In the discussion, it was mentioned that half of similar schools in North America did not have the term “Library” in their name. Although many of the McGill students consulted stated that they would not have applied to the School if it had been called “School of Information Studies”, it was noted that applications to schools that changed their name seem not to have been affected. The proposed name reflects the direction in which the School wishes to go and a mismatch between the name of a school and the names of the degrees offered is not uncommon. It seemed unfortunate that more student consultation did not take place, as the students’ reactions might signify a conflict between the research interests of staff and what the students feel they are studying. Concern was also voiced about breaking links with alumni. While the School celebrated the 100 years of the “Library School”, it might seem odd that one year later the School would wish to change its name.
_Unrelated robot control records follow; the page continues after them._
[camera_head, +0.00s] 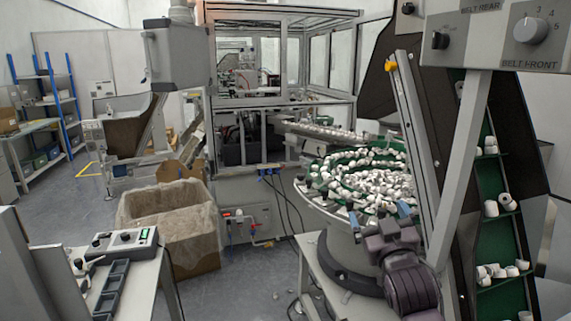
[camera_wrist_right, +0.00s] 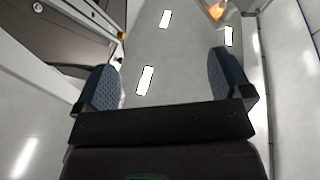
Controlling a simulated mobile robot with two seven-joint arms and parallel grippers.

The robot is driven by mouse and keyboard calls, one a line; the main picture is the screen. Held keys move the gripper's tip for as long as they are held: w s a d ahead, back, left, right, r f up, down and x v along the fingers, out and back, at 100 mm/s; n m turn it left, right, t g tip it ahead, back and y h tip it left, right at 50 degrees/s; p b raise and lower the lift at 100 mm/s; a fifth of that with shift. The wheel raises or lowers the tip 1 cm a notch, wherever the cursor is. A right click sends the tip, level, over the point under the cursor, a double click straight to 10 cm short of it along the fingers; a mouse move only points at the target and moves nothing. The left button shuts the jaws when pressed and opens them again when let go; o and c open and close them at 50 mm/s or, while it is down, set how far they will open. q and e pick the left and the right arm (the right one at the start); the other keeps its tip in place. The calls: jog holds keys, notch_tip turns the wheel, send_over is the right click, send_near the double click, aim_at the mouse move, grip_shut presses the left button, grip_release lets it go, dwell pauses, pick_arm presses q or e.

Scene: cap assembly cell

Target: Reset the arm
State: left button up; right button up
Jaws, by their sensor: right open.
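My right gripper (camera_head: 378,218) is in the lower right of the head view, in front of the round feeder bowl. Its fingers point upward. In the right wrist view its two blue pads (camera_wrist_right: 162,82) stand wide apart with nothing between them. Past the pads that view shows the ceiling with its lamps. My left arm and left gripper are not in the head view.
The feeder bowl (camera_head: 318,207) holds many white caps behind my right gripper. A green cleated conveyor (camera_head: 491,190) with caps and a slanted metal post (camera_head: 458,165) stand to its right. A lined carton (camera_head: 195,245) and a bench with a control box (camera_head: 122,243) are left.

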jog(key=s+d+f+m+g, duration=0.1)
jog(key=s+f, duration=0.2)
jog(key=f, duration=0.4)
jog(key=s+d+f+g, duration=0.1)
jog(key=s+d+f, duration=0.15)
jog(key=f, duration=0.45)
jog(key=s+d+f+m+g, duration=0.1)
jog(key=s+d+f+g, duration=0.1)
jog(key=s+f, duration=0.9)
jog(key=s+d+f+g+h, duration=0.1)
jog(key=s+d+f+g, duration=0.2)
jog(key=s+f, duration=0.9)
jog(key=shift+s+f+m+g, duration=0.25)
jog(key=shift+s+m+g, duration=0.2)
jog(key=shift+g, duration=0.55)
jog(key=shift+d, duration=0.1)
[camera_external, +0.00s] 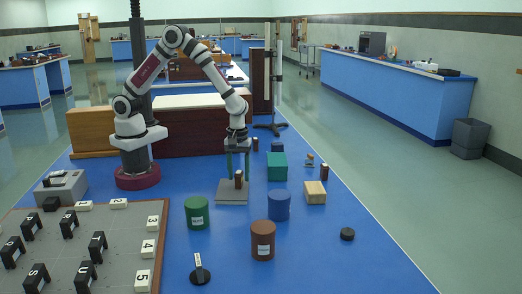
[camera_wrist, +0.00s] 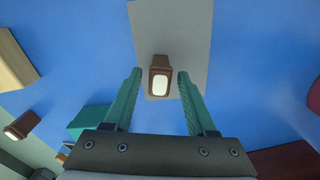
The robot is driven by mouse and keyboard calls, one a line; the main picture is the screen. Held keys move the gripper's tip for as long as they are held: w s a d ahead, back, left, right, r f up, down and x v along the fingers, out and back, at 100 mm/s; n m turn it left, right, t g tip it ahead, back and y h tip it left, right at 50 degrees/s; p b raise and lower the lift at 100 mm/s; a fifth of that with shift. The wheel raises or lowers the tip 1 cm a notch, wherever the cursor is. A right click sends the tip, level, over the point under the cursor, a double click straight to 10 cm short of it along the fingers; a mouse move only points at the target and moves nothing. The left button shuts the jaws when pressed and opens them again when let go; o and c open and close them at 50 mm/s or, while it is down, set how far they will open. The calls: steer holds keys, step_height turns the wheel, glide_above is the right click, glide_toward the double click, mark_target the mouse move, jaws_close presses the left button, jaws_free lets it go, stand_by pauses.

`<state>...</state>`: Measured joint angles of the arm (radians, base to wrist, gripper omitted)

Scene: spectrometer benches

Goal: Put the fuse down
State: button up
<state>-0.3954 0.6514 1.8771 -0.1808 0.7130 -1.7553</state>
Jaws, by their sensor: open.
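The fuse (camera_external: 239,180) is a small brown block with a pale end face. It appears upright on a grey plate (camera_external: 232,198). In the wrist view the fuse (camera_wrist: 159,82) shows between my fingertips, over the grey plate (camera_wrist: 190,30). My gripper (camera_external: 237,172) points down from above, its green fingers open on either side of the fuse. In the wrist view my gripper (camera_wrist: 159,74) shows a gap between each finger and the fuse. Whether the fuse's base fully touches the plate is hard to tell.
A green box (camera_external: 277,166), a wooden block (camera_external: 315,192) and another brown piece (camera_external: 324,172) stand to the right. Green (camera_external: 197,212), blue (camera_external: 279,205) and brown (camera_external: 263,240) cylinders stand in front. A lettered board (camera_external: 120,245) lies front left. The right-front blue surface is mostly clear.

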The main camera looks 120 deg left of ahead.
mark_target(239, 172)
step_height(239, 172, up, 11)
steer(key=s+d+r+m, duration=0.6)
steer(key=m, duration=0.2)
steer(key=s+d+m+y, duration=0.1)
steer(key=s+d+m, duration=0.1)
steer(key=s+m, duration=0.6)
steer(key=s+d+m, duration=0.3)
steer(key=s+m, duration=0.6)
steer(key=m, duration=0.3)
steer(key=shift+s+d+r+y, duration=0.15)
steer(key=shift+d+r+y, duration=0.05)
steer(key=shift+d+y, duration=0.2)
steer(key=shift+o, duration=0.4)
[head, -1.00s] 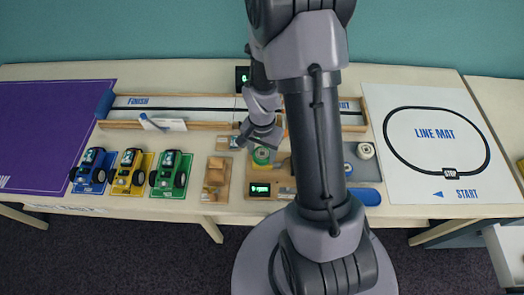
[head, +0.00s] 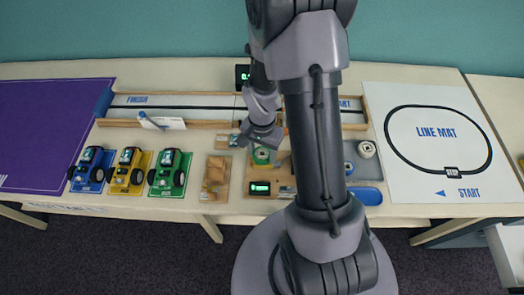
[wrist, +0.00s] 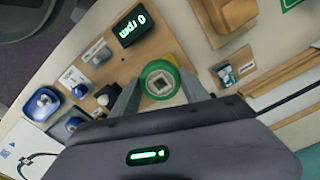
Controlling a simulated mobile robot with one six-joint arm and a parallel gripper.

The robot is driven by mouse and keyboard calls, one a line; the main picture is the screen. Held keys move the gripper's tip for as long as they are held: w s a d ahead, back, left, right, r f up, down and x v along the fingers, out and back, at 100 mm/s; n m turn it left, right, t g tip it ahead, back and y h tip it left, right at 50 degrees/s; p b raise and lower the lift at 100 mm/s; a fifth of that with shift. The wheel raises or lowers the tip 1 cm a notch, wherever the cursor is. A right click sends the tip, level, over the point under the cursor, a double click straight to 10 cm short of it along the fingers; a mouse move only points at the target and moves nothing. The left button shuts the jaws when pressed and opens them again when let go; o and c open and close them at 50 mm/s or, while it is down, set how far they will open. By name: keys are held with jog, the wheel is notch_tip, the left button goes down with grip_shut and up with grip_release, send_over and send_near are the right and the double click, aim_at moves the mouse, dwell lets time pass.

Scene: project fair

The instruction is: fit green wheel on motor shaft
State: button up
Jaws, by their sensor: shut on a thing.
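The green wheel (wrist: 146,72) has a pale hub with a dark square centre and sits between the fingertips of my gripper (wrist: 160,86) in the wrist view. My gripper is shut on it, one finger at each side. In the head view the green wheel (head: 262,156) is below my gripper (head: 262,143), over the wooden board (head: 281,173). The motor shaft is hidden, so I cannot tell whether the wheel is around it or above it.
A display reading 0 rpm (wrist: 133,25) stands on the board near the wheel. Blue, yellow and green cars (head: 169,173) stand to the left. A wooden block stand (head: 215,178) is just left of the board. A long track (head: 200,107) runs behind.

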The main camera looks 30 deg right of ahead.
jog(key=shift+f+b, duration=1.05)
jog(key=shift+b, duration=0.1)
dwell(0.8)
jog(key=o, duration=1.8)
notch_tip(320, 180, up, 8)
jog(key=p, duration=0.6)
On the other hand, including branches of information studies dealt with by the School, for example library and archival studies, might result in a very long name. Broadening the name so as to make it more inclusive may make the name more exclusive as it might seem to exclude libraries; it was noted that a name that had perfect clarity is being changed to one that is ambiguous to some. At the same time the members of an academic unit should be trusted to know best what their unit should be called if the current name makes them uncomfortable.

The motion to change the name of the Graduate School of Library and Information Studies was voted on and carried by a vote of five against and nine in favour of recommending the name change to Senate. The proposed name change was therefore considered approved by APPC and will be recommended to Senate (in APPC’s 389th Report, D06-53, for presentation on 19th April 2007). It was suggested that the School administration should be advised to speak with the students in the School.